Jesús, el centro de la fe
Por último, una tercera pregunta: ¿qué tenemos en nuestros brazos? Simeón acoge a Jesús en sus brazos. Es una escena tierna y significativa, única en los Evangelios. Dios ha puesto a su Hijo en nuestros brazos porque acoger a Jesús es lo esencial, el centro de la fe. A veces corremos el riesgo de perdernos y de perdernos en mil cosas, fijándonos en aspectos secundarios o sumergiéndonos en cosas por hacer, pero el centro de todo es Cristo, para ser acogido como Señor de nuestra vida.
Cuando Simeón toma a Jesús en sus brazos, sus labios pronuncian palabras de bendición, de alabanza, de asombro. Pero, después de tantos años de vida consagrada, ¿hemos perdido la capacidad de asombro, o todavía la tenemos? Y si alguien no lo encuentra, pide la gracia del asombro.
Llevar a Jesús en brazos
Si las personas consagradas carecen de palabras que bendigan a Dios y a los demás, si falta la alegría, si falta el ímpetu, si la vida fraterna es sólo una lucha y si falta el asombro, no es porque seamos víctimas de alguien o de algo, sino porque nuestros brazos ya no sostienen a Jesús. Y cuando los brazos de una persona consagrada, de una mujer consagrada no sostienen a Jesús, sostienen el vacío, que tratan de llenar con otras cosas, pero sostienen el vacío. Agarrar a Jesús con los brazos es la señal, el camino, es la renovación. De lo contrario, el corazón se encierra en la amargura, en la queja por las cosas que no van bien, siempre en un rigor que nos hace inflexibles, en actitudes de pretendida superioridad.
En cambio, si acogemos a Cristo con los brazos abiertos, también acogeremos a los demás con confianza y humildad. Entonces los conflictos no se agravan, las distancias no dividen y la tentación de intimidar y herir la dignidad de alguna hermana o hermano se extingue. Abramos los brazos a Cristo y a nuestros hermanos. Ahí está Jesús.

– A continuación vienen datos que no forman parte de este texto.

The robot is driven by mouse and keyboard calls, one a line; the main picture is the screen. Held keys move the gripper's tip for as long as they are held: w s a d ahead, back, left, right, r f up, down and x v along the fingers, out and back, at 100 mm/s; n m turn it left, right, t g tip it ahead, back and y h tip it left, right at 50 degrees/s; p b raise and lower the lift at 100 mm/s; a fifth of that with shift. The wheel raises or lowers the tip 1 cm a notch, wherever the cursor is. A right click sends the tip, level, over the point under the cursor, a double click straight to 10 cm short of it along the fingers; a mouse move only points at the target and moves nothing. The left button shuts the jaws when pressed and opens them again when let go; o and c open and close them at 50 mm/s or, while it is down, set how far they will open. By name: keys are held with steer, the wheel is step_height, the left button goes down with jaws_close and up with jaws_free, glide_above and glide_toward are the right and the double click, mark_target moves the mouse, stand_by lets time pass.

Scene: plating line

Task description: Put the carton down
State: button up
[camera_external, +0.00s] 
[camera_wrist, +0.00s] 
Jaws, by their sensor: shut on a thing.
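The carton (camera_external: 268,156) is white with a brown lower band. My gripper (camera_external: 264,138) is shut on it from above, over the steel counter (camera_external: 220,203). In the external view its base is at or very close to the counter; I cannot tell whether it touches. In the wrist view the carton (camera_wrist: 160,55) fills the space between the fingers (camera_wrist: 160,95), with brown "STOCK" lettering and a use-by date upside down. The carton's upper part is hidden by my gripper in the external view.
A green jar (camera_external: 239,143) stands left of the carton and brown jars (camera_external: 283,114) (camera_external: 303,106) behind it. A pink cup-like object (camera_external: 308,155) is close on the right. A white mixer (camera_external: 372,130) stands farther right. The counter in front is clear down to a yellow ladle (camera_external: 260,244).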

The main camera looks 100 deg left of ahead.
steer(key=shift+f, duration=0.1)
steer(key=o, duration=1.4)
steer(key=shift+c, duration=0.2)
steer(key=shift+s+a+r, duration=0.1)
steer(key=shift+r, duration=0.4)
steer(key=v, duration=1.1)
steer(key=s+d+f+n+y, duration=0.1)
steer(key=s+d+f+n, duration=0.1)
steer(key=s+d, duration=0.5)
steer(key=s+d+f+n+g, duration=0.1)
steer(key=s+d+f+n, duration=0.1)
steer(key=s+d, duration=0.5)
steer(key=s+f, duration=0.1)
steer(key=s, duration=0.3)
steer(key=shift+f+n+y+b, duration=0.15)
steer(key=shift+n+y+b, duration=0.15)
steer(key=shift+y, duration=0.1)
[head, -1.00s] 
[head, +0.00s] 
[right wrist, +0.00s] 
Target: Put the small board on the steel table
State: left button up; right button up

El entusiasmo de los consagrados
Queridos amigos, renovemos hoy nuestra consagración con entusiasmo. Preguntémonos qué motivos mueven nuestro corazón y nuestras acciones, cuál es la visión renovada que estamos llamados a cultivar y, sobre todo, tomemos a Jesús en nuestros brazos. Aunque experimentemos el cansancio y la fatiga, incluso la decepción, sucede, seamos como Simeón y Ana, que esperan pacientemente la fidelidad del Señor y no se dejan robar la alegría del encuentro con Él. Volvamos a ponerlo a Él en el centro y avancemos con alegría.
Los brazos de las personas consagradas abrazan a Jesús o abrazan el vacío. El Pontífice lo dijo durante la Misa de la Jornada de la Vida Consagrada.